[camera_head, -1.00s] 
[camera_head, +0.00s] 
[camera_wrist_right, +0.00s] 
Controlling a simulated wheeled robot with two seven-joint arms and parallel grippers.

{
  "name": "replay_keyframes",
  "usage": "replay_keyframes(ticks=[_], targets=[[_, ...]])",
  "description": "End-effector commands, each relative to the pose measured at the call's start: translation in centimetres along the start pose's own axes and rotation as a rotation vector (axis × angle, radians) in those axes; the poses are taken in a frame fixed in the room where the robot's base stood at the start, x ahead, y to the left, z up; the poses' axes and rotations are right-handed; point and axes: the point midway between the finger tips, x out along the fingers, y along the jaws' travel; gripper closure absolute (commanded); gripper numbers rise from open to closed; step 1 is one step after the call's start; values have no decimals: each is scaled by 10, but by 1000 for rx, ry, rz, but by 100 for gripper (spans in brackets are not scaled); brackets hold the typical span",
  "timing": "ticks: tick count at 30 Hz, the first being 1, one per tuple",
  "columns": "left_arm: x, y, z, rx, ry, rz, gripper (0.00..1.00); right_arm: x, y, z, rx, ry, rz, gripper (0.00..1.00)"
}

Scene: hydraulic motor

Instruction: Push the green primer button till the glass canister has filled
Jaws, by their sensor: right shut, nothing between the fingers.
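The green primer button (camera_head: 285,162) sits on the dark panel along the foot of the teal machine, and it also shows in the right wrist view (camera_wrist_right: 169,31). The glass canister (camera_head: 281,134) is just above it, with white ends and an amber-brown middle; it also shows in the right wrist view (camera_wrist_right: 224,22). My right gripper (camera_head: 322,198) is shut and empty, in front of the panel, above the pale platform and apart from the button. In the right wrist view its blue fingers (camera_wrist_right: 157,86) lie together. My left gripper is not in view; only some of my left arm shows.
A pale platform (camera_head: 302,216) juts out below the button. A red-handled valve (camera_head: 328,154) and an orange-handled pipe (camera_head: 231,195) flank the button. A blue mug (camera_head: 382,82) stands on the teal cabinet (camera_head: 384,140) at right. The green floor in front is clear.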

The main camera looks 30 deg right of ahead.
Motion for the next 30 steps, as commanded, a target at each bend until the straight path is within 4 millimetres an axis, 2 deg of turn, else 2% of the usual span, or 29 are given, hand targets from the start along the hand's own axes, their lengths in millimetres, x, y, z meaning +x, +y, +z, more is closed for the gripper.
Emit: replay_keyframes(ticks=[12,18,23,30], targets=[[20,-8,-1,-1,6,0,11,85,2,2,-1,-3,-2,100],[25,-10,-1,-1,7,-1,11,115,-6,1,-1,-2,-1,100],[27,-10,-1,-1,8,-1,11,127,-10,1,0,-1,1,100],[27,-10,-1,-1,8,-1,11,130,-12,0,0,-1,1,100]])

Stated goal » Gather each line that holds "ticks".

The response »
  "usage": "replay_keyframes(ticks=[_], targets=[[_, ...]])",
  "timing": "ticks: tick count at 30 Hz, the first being 1, one per tuple",
Emit: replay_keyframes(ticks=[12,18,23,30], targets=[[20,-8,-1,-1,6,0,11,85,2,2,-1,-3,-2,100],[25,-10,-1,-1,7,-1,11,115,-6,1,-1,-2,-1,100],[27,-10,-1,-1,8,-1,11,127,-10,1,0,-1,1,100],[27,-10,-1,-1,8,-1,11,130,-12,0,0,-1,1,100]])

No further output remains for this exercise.